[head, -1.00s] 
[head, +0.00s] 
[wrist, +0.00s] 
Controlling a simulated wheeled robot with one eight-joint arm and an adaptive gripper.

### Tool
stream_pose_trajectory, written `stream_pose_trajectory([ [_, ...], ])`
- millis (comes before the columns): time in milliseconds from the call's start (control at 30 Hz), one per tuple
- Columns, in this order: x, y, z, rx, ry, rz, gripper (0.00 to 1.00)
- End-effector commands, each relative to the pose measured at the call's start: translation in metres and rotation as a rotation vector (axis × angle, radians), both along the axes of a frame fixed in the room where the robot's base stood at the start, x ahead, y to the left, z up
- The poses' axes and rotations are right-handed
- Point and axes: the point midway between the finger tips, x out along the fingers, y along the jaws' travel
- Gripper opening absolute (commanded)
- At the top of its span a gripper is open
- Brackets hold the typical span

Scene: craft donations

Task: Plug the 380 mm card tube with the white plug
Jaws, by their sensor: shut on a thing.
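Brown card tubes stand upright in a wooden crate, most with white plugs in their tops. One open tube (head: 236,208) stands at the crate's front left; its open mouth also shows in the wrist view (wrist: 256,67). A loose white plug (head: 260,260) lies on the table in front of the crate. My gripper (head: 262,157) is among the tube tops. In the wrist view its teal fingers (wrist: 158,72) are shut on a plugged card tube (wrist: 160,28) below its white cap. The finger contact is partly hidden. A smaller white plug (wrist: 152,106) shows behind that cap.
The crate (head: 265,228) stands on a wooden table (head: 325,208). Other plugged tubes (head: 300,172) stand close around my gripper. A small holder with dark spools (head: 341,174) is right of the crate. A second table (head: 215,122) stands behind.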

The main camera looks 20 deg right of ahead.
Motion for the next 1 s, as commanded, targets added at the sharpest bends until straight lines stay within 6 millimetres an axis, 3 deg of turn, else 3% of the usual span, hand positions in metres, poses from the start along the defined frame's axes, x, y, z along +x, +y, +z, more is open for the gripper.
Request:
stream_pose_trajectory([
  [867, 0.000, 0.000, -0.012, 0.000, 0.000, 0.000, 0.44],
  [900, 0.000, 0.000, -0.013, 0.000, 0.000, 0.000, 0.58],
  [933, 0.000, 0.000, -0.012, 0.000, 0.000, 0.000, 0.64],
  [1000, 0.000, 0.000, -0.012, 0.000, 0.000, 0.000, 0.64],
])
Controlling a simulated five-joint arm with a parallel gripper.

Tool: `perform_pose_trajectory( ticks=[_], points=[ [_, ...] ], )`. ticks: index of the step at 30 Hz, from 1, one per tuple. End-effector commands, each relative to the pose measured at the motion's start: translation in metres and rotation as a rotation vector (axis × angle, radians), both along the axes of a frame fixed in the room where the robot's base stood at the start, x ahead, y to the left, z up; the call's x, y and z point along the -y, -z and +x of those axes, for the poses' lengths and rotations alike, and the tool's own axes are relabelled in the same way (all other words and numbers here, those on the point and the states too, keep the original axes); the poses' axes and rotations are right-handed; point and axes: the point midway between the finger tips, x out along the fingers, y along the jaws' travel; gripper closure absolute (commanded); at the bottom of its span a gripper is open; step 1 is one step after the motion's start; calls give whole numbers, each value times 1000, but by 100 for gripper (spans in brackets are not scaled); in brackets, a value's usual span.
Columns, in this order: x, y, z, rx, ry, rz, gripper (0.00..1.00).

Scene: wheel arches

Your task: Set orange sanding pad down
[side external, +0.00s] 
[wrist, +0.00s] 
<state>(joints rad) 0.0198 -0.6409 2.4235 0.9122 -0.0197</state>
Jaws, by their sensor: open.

━━━

TO BE DONE
Everything from the line containing "Scene: craft donations" down to the line containing "The main camera looks 20 deg right of ahead." should be retyped exactly, both lines included, and nothing more.

FULL OUTPUT
Scene: craft donations

Task: Plug the 380 mm card tube with the white plug
Jaws, by their sensor: shut on a thing.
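Brown card tubes stand upright in a wooden crate, most with white plugs in their tops. One open tube (head: 236,208) stands at the crate's front left; its open mouth also shows in the wrist view (wrist: 256,67). A loose white plug (head: 260,260) lies on the table in front of the crate. My gripper (head: 262,157) is among the tube tops. In the wrist view its teal fingers (wrist: 158,72) are shut on a plugged card tube (wrist: 160,28) below its white cap. The finger contact is partly hidden. A smaller white plug (wrist: 152,106) shows behind that cap.
The crate (head: 265,228) stands on a wooden table (head: 325,208). Other plugged tubes (head: 300,172) stand close around my gripper. A small holder with dark spools (head: 341,174) is right of the crate. A second table (head: 215,122) stands behind.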

The main camera looks 20 deg right of ahead.

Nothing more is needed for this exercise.